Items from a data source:
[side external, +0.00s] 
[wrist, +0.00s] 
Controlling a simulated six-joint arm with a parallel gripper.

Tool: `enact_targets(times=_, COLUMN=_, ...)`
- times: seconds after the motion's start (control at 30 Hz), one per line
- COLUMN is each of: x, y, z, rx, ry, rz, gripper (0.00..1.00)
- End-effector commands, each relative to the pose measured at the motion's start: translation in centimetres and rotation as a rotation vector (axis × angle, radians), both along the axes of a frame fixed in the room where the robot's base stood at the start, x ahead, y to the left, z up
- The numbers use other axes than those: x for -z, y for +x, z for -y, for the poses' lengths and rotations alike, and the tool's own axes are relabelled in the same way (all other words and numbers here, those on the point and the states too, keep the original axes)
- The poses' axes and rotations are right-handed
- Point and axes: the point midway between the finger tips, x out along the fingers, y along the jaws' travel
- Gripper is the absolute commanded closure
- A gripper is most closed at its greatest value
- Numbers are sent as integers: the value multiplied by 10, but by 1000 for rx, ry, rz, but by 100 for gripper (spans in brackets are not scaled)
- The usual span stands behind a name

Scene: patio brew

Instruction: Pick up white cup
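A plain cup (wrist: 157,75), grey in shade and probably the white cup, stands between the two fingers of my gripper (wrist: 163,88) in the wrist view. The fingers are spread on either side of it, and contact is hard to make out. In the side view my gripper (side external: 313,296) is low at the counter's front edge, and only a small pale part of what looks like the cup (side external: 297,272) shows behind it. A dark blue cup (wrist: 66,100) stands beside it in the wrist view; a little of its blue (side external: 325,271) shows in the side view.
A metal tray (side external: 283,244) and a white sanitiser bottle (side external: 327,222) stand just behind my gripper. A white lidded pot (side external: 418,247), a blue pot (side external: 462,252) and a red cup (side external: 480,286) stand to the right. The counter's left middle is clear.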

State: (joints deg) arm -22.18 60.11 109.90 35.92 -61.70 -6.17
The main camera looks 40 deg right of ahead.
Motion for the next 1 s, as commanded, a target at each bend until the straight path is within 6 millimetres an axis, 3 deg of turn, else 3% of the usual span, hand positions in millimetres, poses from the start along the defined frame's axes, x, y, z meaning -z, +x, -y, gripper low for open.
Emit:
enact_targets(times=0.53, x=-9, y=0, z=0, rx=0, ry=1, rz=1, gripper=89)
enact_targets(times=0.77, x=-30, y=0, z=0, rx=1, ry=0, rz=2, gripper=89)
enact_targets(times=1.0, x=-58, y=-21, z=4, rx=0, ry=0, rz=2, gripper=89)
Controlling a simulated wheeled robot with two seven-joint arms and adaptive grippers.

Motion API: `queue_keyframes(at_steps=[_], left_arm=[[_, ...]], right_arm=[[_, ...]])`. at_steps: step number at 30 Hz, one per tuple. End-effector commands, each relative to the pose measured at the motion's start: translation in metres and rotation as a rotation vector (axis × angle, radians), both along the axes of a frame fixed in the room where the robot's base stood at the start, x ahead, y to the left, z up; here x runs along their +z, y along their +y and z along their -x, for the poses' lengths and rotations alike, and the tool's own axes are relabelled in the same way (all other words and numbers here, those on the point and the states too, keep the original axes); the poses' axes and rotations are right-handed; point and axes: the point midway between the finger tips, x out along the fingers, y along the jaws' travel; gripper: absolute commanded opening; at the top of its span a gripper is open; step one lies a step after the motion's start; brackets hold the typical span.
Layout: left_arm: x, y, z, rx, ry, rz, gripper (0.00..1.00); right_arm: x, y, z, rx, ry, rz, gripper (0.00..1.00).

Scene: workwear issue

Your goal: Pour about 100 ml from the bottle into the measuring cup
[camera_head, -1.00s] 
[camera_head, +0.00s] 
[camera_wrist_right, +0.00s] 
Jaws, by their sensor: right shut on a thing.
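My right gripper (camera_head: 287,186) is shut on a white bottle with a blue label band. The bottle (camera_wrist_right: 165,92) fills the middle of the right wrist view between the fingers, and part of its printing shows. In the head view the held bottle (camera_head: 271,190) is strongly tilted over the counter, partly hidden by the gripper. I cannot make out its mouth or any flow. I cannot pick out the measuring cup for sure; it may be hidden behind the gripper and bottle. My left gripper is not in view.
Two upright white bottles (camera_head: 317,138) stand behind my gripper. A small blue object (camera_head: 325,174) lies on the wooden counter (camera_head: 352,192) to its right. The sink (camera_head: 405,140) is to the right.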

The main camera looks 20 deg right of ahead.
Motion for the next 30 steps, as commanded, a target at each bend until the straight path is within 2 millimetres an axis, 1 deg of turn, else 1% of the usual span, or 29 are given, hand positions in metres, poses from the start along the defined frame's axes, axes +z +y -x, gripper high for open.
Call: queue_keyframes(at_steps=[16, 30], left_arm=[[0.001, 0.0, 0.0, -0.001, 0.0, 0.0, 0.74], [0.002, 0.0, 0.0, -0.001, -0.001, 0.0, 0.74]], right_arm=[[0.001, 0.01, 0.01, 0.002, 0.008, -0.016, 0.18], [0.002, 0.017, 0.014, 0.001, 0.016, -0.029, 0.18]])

* _Your objective_
Your task is to repeat each line of the material exactly.

* _The output_
[side external, +0.00s] 
[wrist, +0.00s] 
Controlling a simulated six-joint arm with a parallel gripper.

Tool: `enact_targets(times=_, COLUMN=_, ...)`
- times: seconds after the motion's start (control at 30 Hz), one per line
- COLUMN is each of: x, y, z, rx, ry, rz, gripper (0.00..1.00)
- End-effector commands, each relative to the pose measured at the motion's start: translation in centimetres and rotation as a rotation vector (axis × angle, radians), both along the axes of a frame fixed in the room where the robot's base stood at the start, x ahead, y to the left, z up
- The numbers use other axes than those: x for -z, y for +x, z for -y, for the poses' lengths and rotations alike, and the tool's own axes are relabelled in the same way (all other words and numbers here, those on the point and the states too, keep the original axes)
- The poses' axes and rotations are right-handed
- Point and axes: the point midway between the finger tips, x out along the fingers, y along the jaws' travel
- Gripper is the absolute commanded closure
- A gripper is most closed at its greatest value
- Numbers are sent as integers: the value multiplied by 10, but by 1000 for rx, ry, rz, but by 100 for gripper (spans in brackets are not scaled)
- The usual span stands behind a name

Scene: patio brew

Instruction: Pick up white cup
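A plain cup (wrist: 157,75), grey in shade and probably the white cup, stands between the two fingers of my gripper (wrist: 163,88) in the wrist view. The fingers are spread on either side of it, and contact is hard to make out. In the side view my gripper (side external: 313,296) is low at the counter's front edge, and only a small pale part of what looks like the cup (side external: 297,272) shows behind it. A dark blue cup (wrist: 66,100) stands beside it in the wrist view; a little of its blue (side external: 325,271) shows in the side view.
A metal tray (side external: 283,244) and a white sanitiser bottle (side external: 327,222) stand just behind my gripper. A white lidded pot (side external: 418,247), a blue pot (side external: 462,252) and a red cup (side external: 480,286) stand to the right. The counter's left middle is clear.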

State: (joints deg) arm -22.18 60.11 109.90 35.92 -61.70 -6.17
The main camera looks 40 deg right of ahead.
Motion for the next 1 s, as commanded, a target at each bend until the straight path is within 6 millimetres an axis, 3 deg of turn, else 3% of the usual span, hand positions in millimetres, poses from the start along the defined frame's axes, x, y, z meaning -z, +x, -y, gripper low for open.
Emit:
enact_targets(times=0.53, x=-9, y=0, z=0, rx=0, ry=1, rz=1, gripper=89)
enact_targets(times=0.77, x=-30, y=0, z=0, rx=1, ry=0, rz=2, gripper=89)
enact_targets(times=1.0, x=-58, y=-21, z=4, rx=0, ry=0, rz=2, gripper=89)
Controlling a simulated wheeled robot with two seven-joint arms and adaptive grippers.

Motion API: `queue_keyframes(at_steps=[_], left_arm=[[_, ...]], right_arm=[[_, ...]])`. at_steps: step number at 30 Hz, one per tuple. End-effector commands, each relative to the pose measured at the motion's start: translation in metres and rotation as a rotation vector (axis × angle, radians), both along the axes of a frame fixed in the room where the robot's base stood at the start, x ahead, y to the left, z up; here x runs along their +z, y along their +y and z along their -x, for the poses' lengths and rotations alike, and the tool's own axes are relabelled in the same way (all other words and numbers here, those on the point and the states too, keep the original axes); the poses' axes and rotations are right-handed; point and axes: the point midway between the finger tips, x out along the fingers, y along the jaws' travel; gripper: absolute commanded opening; at the top of its span a gripper is open; step one lies a step after the motion's start; brackets hold the typical span.
Layout: left_arm: x, y, z, rx, ry, rz, gripper (0.00..1.00); right_arm: x, y, z, rx, ry, rz, gripper (0.00..1.00).

Scene: workwear issue

Your goal: Pour about 100 ml from the bottle into the measuring cup
[camera_head, -1.00s] 
[camera_head, +0.00s] 
[camera_wrist_right, +0.00s] 
Jaws, by their sensor: right shut on a thing.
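My right gripper (camera_head: 287,186) is shut on a white bottle with a blue label band. The bottle (camera_wrist_right: 165,92) fills the middle of the right wrist view between the fingers, and part of its printing shows. In the head view the held bottle (camera_head: 271,190) is strongly tilted over the counter, partly hidden by the gripper. I cannot make out its mouth or any flow. I cannot pick out the measuring cup for sure; it may be hidden behind the gripper and bottle. My left gripper is not in view.
Two upright white bottles (camera_head: 317,138) stand behind my gripper. A small blue object (camera_head: 325,174) lies on the wooden counter (camera_head: 352,192) to its right. The sink (camera_head: 405,140) is to the right.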

The main camera looks 20 deg right of ahead.
Motion for the next 30 steps, as commanded, a target at each bend until the straight path is within 2 millimetres an axis, 1 deg of turn, else 1% of the usual span, or 29 are given, hand positions in metres, poses from the start along the defined frame's axes, axes +z +y -x, gripper high for open.
Call: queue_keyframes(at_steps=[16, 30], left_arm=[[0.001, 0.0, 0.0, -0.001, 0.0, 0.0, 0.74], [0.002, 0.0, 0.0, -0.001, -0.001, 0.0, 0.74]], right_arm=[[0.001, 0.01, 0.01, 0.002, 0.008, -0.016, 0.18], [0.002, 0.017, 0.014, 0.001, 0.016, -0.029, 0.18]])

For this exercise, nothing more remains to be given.